* _DATASET EXCERPT_
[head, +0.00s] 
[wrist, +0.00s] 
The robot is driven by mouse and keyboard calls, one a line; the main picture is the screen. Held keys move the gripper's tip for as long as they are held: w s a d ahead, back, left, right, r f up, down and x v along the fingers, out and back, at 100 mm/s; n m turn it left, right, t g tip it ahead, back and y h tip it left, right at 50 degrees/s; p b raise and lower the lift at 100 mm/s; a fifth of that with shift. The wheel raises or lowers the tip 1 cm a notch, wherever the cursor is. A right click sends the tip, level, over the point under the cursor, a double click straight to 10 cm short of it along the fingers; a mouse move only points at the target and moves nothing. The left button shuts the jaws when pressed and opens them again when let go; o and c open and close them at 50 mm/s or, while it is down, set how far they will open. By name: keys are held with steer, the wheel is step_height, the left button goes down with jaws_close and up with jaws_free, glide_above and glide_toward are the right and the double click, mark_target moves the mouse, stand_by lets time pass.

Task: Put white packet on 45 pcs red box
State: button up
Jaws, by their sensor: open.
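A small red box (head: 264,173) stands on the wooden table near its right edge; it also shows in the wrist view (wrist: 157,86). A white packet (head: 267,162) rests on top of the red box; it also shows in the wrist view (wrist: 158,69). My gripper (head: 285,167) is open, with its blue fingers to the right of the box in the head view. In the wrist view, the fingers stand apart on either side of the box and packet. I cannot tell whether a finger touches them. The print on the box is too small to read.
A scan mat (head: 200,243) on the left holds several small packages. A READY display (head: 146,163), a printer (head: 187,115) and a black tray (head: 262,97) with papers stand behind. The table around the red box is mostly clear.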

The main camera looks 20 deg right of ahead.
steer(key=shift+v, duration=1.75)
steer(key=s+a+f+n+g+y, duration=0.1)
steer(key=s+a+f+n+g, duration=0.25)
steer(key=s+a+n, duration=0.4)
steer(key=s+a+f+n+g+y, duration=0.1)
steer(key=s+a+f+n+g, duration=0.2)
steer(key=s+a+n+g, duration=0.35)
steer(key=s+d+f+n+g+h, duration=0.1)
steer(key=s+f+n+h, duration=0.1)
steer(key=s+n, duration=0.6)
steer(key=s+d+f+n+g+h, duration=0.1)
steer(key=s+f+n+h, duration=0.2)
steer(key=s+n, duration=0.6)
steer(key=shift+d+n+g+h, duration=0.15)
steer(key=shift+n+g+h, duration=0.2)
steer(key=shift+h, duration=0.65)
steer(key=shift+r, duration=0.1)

* _WHAT IS BEING ASKED_
Type out the whole listing above again, exactly as it stands.

* _OUTPUT FOR THIS EXERCISE_
[head, +0.00s] 
[wrist, +0.00s] 
The robot is driven by mouse and keyboard calls, one a line; the main picture is the screen. Held keys move the gripper's tip for as long as they are held: w s a d ahead, back, left, right, r f up, down and x v along the fingers, out and back, at 100 mm/s; n m turn it left, right, t g tip it ahead, back and y h tip it left, right at 50 degrees/s; p b raise and lower the lift at 100 mm/s; a fifth of that with shift. The wheel raises or lowers the tip 1 cm a notch, wherever the cursor is. A right click sends the tip, level, over the point under the cursor, a double click straight to 10 cm short of it along the fingers; a mouse move only points at the target and moves nothing. The left button shuts the jaws when pressed and opens them again when let go; o and c open and close them at 50 mm/s or, while it is down, set how far they will open. By name: keys are held with steer, the wheel is step_height, the left button goes down with jaws_close and up with jaws_free, glide_above and glide_toward are the right and the double click, mark_target moves the mouse, stand_by lets time pass.

Task: Put white packet on 45 pcs red box
State: button up
Jaws, by their sensor: open.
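A small red box (head: 264,173) stands on the wooden table near its right edge; it also shows in the wrist view (wrist: 157,86). A white packet (head: 267,162) rests on top of the red box; it also shows in the wrist view (wrist: 158,69). My gripper (head: 285,167) is open, with its blue fingers to the right of the box in the head view. In the wrist view, the fingers stand apart on either side of the box and packet. I cannot tell whether a finger touches them. The print on the box is too small to read.
A scan mat (head: 200,243) on the left holds several small packages. A READY display (head: 146,163), a printer (head: 187,115) and a black tray (head: 262,97) with papers stand behind. The table around the red box is mostly clear.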

The main camera looks 20 deg right of ahead.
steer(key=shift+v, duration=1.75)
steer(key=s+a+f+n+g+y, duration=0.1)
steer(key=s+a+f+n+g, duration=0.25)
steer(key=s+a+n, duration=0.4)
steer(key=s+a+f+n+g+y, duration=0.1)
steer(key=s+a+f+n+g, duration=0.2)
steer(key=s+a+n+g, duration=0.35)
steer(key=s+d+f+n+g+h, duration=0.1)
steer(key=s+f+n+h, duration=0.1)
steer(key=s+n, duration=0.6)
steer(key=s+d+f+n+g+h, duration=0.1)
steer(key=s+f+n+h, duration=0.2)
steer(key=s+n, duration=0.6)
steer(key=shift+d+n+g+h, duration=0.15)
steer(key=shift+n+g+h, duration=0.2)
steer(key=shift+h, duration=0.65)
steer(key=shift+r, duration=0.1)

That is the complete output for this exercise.